## GIVEN INSTRUCTION
Which lines in the records below contain the word "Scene"? Copy each one out.

## LISTING
--------

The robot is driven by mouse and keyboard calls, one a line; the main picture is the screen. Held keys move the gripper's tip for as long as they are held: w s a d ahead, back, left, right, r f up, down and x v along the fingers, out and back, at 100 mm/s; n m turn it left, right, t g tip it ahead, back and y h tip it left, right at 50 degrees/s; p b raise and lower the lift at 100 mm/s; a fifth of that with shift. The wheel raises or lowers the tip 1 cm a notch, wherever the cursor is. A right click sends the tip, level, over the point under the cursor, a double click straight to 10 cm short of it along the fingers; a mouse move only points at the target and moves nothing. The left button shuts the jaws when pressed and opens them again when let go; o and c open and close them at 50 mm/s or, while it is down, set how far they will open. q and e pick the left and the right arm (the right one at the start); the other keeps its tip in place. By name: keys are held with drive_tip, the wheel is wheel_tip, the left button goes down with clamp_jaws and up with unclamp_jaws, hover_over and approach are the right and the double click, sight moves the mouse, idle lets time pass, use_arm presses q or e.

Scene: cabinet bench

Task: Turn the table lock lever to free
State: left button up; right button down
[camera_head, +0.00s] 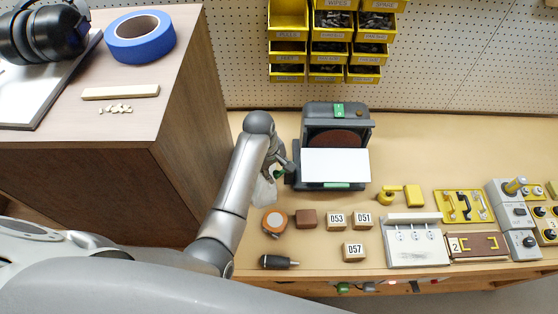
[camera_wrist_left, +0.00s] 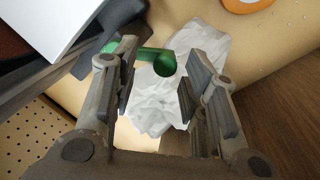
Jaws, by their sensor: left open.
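A dark grey disc sander (camera_head: 310,120) stands on the bench, with a brown disc and a white table surface (camera_head: 335,165) in front of it. The green lock lever (camera_head: 279,174) is at the left side of the table, mostly hidden by my gripper. In the left wrist view the lever (camera_wrist_left: 150,54) has a thin arm and a round green end, and reaches between the fingers. My left gripper (camera_head: 281,161) is open around the lever's end; I cannot tell whether a finger touches it. It also shows in the left wrist view (camera_wrist_left: 162,85). My right gripper is not in view.
A crumpled white bag (camera_wrist_left: 200,45) lies behind the lever, close to the fingers. A wooden cabinet (camera_head: 190,130) rises left of my arm. Numbered blocks (camera_head: 353,251), an orange-rimmed round item (camera_head: 274,222) and a dark-handled tool (camera_head: 278,262) lie in front. Yellow bins (camera_head: 331,36) hang behind.

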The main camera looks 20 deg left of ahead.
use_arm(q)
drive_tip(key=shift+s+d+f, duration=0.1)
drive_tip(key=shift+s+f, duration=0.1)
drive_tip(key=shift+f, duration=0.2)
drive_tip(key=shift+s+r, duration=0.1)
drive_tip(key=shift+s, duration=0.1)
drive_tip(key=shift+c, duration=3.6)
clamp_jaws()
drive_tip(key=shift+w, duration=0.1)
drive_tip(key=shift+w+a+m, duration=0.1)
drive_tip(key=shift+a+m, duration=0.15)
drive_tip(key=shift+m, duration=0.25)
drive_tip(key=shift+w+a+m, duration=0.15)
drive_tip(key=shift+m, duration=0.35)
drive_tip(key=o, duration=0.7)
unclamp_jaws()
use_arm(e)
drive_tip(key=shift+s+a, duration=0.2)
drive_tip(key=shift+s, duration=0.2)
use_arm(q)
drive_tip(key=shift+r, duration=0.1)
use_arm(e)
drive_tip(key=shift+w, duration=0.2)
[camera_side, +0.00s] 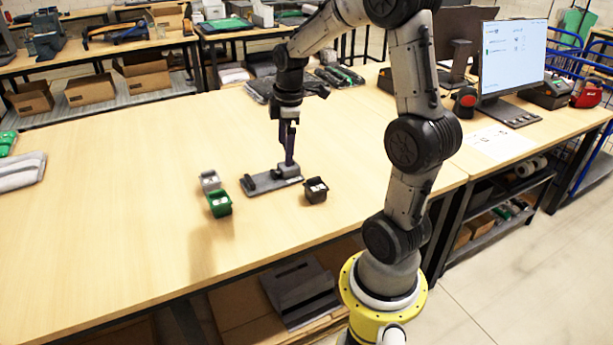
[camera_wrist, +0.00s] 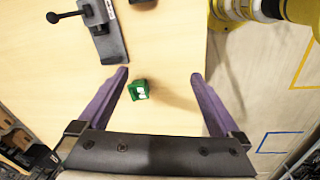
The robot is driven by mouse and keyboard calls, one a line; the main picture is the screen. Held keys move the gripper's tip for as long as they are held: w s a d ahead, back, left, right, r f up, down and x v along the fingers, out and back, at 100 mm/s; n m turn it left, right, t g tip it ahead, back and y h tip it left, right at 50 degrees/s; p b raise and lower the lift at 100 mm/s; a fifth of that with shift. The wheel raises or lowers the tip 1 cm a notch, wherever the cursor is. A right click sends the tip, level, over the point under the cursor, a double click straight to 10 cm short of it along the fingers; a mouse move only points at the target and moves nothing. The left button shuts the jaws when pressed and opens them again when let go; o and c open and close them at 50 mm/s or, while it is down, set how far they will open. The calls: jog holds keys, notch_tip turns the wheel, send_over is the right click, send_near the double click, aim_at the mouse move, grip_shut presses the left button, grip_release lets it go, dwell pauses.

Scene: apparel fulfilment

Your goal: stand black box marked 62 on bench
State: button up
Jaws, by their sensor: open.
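The black box (camera_side: 316,190) sits on the bench to the right of a grey fixture (camera_side: 258,184), with pale labels on its upper face. Its marking is too small to read. Only a dark sliver of it shows at the top edge of the wrist view. My gripper (camera_side: 289,162) points down with purple fingers, appearing in front of the fixture in the side view. In the wrist view my gripper (camera_wrist: 160,74) is open and empty. A green box (camera_wrist: 140,89) appears between its fingers, lower on the bench. The black box is outside the finger gap.
The fixture, with a black-knobbed clamp, also shows in the wrist view (camera_wrist: 108,42). Dark folded garments lie at the back of the bench. A monitor (camera_side: 513,58) stands right. The bench's left half is mostly clear.

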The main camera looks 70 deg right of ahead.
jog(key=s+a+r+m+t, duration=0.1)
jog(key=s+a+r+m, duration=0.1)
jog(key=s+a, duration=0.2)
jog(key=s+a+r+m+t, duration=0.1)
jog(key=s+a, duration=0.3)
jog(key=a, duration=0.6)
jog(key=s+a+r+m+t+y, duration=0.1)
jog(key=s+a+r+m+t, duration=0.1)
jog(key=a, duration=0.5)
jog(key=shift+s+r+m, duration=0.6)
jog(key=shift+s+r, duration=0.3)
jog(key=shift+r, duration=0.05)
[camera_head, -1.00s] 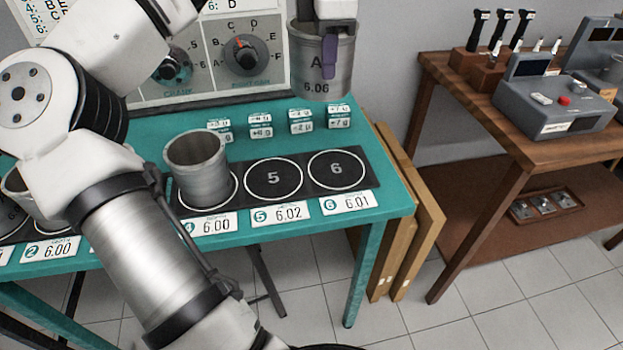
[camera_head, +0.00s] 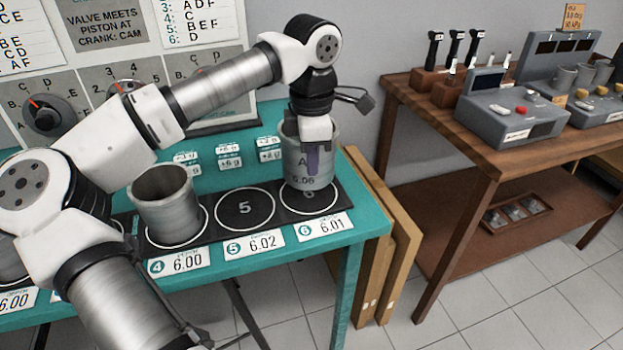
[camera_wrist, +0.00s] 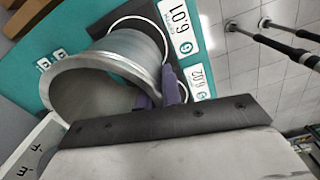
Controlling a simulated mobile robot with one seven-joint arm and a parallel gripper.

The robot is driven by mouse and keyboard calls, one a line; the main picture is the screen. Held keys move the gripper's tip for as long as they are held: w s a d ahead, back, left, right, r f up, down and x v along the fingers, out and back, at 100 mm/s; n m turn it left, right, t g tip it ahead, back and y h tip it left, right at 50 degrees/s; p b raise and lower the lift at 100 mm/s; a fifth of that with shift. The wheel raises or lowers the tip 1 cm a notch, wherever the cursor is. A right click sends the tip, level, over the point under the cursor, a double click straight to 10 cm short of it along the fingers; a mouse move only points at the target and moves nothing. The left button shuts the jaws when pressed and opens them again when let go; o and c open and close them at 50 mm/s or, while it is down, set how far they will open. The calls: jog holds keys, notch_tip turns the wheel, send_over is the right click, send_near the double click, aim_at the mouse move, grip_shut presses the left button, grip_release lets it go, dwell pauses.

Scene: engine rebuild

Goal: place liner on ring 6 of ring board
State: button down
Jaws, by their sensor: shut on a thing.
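A grey metal liner (camera_head: 296,163) marked A 6.06 is upright over ring 6 (camera_head: 322,203) of the dark ring board (camera_head: 277,213). Its lower edge lies inside or just above the white circle; I cannot tell whether it touches the board. My gripper (camera_head: 313,160), with purple fingers, is shut on the liner's wall from above. In the wrist view, the liner (camera_wrist: 140,50) shows its open mouth, with the fingers (camera_wrist: 160,95) at its wall and part of the white ring behind it.
Another liner (camera_head: 168,215) stands on ring 4, partly beside my arm. Ring 5 (camera_head: 244,208) is empty. Small labelled blocks (camera_head: 230,158) sit behind the board on the teal table (camera_head: 365,222). A wooden bench (camera_head: 440,120) with instruments stands to the right.

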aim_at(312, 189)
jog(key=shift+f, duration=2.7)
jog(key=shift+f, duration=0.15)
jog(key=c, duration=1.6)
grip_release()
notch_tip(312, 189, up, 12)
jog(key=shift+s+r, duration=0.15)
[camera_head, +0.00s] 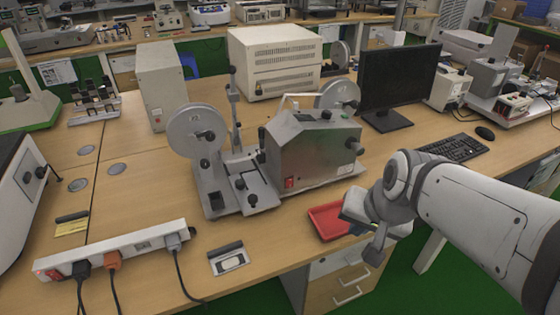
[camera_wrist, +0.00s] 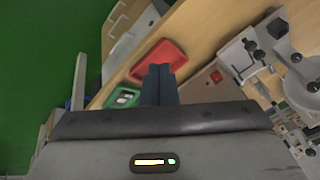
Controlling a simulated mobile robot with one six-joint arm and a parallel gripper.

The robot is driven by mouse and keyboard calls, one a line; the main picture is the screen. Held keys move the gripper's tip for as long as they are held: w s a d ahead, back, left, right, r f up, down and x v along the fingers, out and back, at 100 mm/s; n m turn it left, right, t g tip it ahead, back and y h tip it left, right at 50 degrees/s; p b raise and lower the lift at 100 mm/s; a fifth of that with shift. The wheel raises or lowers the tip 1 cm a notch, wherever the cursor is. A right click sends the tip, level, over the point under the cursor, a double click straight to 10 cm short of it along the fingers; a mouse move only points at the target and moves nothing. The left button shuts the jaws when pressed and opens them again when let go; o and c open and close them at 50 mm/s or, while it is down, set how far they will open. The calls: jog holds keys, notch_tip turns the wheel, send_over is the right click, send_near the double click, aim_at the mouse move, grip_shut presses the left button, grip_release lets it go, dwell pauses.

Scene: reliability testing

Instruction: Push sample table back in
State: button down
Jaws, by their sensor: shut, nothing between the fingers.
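A grey bench machine (camera_head: 312,150) with two round discs stands mid-table in the head view. A low metal platform (camera_head: 247,190), possibly the sample table, sits at its front left; I cannot tell how far out it is. Part of the machine shows at the right of the wrist view (camera_wrist: 300,75). My gripper (camera_wrist: 159,72) is shut and empty, above the table's front edge by the red tray. In the head view my wrist hides most of the fingers. The gripper is apart from the platform, to its right.
A red tray (camera_head: 322,225) lies at the front edge, with a green tray (camera_wrist: 123,97) beside it in the wrist view. A power strip (camera_head: 120,248) with cables lies front left. A monitor (camera_head: 398,82) and keyboard (camera_head: 452,148) stand right. Drawers (camera_head: 345,280) are below.

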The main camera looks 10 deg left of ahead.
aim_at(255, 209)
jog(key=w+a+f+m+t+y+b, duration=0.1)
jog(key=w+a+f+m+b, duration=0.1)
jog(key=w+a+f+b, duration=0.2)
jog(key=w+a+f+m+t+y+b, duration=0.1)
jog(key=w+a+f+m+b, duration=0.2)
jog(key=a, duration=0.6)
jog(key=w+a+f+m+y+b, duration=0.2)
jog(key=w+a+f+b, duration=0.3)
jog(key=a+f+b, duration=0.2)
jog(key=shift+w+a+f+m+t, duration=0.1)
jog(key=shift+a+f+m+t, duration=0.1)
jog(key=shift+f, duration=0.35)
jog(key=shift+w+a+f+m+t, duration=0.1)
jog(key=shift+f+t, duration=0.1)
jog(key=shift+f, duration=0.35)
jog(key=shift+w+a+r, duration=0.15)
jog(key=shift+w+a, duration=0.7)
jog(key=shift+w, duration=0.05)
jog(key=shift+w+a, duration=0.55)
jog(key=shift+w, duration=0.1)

--------

## RESULT
Scene: cabinet bench
Scene: apparel fulfilment
Scene: engine rebuild
Scene: reliability testing

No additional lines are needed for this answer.